Il documento, stilato in dieci punti, partendo dal riconoscimento della sacralità della vita umana e riconoscendo le diversità presenti nella società egiziana, fa appello ai media e ai leader religiosi per denunciare le violenze. I contenuti della lettera potrebbero quasi apparire banali. Infatti, vi si afferma il rifiuto deciso ed assoluto di ogni forma di violenza, materiale, morale, simbolica, contro le persone e contro i beni, l’impegno a svolgere la propria azione politica con mezzi pacifici e nel rispetto del pluralismo. Ma la portata di quanto avvenuto non sta tanto nel contenuto già di per sé coraggioso, ma nella decisione condivisa da parte dei maggiori esponenti politici e religiosi egiziani di firmare il documento presso la residenza dello Shaykh di al-Azhar.
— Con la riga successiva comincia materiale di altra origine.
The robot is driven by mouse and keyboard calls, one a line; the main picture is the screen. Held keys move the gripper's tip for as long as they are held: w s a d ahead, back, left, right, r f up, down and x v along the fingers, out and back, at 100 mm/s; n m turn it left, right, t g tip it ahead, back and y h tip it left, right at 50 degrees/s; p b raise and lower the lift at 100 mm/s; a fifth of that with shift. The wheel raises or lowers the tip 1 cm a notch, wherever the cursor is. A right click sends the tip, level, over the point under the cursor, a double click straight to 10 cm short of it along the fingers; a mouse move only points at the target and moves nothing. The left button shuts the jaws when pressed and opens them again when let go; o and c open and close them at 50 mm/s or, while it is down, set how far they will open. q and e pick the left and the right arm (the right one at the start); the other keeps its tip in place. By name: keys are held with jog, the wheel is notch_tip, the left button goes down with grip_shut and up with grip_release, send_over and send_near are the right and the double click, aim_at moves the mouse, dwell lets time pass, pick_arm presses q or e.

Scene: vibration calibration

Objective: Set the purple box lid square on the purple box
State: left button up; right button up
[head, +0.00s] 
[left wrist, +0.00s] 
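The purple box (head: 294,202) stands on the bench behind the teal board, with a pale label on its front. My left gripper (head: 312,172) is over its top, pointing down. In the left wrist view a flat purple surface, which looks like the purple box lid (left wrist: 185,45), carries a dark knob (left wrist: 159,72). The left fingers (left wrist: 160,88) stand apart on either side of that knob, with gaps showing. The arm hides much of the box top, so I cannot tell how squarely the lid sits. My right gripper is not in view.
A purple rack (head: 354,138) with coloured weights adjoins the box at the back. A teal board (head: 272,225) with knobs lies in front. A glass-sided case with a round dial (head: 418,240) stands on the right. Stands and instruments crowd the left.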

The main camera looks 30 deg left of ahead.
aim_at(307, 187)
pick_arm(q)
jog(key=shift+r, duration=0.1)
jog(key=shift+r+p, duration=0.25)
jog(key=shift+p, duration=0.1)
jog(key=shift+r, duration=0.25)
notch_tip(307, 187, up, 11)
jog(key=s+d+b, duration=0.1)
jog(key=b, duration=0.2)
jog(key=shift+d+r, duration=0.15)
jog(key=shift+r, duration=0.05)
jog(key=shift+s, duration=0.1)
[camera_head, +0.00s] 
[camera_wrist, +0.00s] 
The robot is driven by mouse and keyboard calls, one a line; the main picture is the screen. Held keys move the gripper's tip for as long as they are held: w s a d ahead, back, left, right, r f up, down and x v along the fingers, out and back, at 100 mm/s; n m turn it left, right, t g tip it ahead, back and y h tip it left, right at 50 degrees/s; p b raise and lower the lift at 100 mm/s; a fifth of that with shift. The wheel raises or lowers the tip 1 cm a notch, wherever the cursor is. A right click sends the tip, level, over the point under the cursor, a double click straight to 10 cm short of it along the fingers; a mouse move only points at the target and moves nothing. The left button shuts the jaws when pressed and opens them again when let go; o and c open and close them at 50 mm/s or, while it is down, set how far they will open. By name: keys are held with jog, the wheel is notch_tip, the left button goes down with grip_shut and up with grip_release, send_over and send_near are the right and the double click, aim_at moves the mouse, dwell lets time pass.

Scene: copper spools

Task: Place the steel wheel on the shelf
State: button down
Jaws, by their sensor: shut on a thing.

Di fatto, si fa notare da più parti, resta complesso valutare lo spirito con cui i vari soggetti politici, religiosi ed amministrativi, hanno aderito al documento. Non si esclude anche un certo opportunismo per assicurarsi un gradimento politico, soprattutto, da parte di forze partitiche come i Fratelli musulmani o i salafiti che, direttamente o indirettamente, sono stati causa e, spesso, propagatori della violenza che il documento intende condannare. Tuttavia, si fa notare che, dopo i momenti della prima rivoluzione, allora chiamata ‘primavera araba’, è la prima volta che molte delle forze coinvolte sulla scena politica egiziana post-Mubarak trovano un accordo su principi fondamentali.
Il fatto, poi, che l’iniziativa sia stata presa da una istituzione antica e prestigiosa come al-Azhar, guardata dal mondo sunnita come punto di riferimento almeno in quanto a principi fondamentali, non deve essere sottovalutato. Nonostante osservatori attenti siano coscienti che resta ancora da definire e dimostrare l’effettiva capacità da parte anche di questo centro vitale dell’islam di incidere efficacemente e positivamente sulla società egiziana, non sono pochi a pensare che sia proprio al-Azhar l’unica istituzione in grado di mediare tra le varie anime del Paese. Essa, infatti, potrebbe garantire un’indiscutibile fedeltà all’Islam e, contemporaneamente, almeno finché l’attuale shaykh sarà in carica, il rifiuto di letture fondamentaliste.
Allo stesso tempo, non si deve dimenticare che, dalla caduta di Mubarak, è in atto uno scontro fra l’élite liberale e riformista del Paese ed i Fratelli Musulmani. Molti sostengono che proprio i primi potrebbero essere coloro che appoggiano l’attuale linea di al-Azhar e, in particolare, lo Shaykh al-Tayyeb. D’altra parte, si cerca di fatto di arrivare ad un’indipendenza della moschea dal potere politico. Questo sarebbe fondamentale per garantire uno spazio, che permetta una diversa interpretazione dell’Islam. Quella dei Fratelli musulmani, coniata qualche tempo fa dal quotidiano egiziano Al-Masry al-Yawm, è riassumibile nella formula min al-‘ibâda ilà al-qiyâda (“dal culto all’egemonia”). L’interpretazione dell’imam al-Tayyeb si ispira invece a un Islam devoto, radicato nella tradizione sunnita, ma aperto al confronto con altre visioni del mondo e soprattutto attento a mantenere una distanza di sicurezza dalla lotta politica. L’esito della rivoluzione dipenderà anche da questi conflitti ermeneutici.